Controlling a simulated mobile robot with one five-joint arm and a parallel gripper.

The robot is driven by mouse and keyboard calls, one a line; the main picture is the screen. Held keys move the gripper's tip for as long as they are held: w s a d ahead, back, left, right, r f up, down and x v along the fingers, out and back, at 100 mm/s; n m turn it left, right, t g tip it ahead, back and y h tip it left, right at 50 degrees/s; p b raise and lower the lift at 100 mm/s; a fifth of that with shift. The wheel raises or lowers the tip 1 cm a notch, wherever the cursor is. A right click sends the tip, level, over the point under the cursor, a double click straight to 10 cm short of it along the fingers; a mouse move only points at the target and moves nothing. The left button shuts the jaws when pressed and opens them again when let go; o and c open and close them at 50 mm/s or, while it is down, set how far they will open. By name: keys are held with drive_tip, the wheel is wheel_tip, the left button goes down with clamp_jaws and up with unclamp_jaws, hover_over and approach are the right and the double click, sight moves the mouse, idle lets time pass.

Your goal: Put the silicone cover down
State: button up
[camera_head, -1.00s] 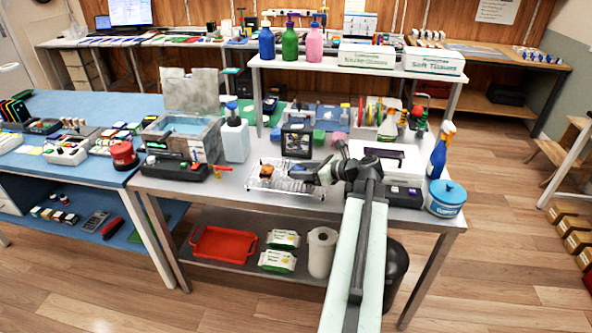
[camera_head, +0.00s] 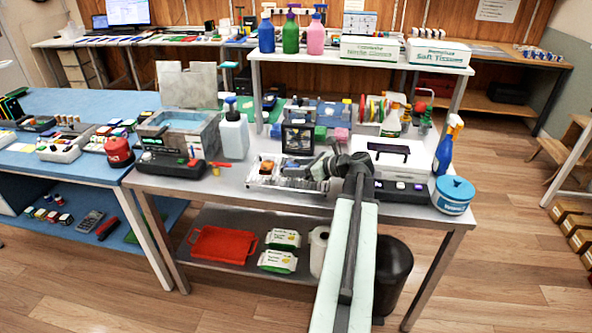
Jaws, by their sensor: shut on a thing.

══════

Objective: Leave the pictures out, and please copy only the lines from the one with "[camera_head, +0.00s]" through the end of the listing.

Exercise answer:
[camera_head, +0.00s] 
Jaws, by their sensor: shut on a thing.

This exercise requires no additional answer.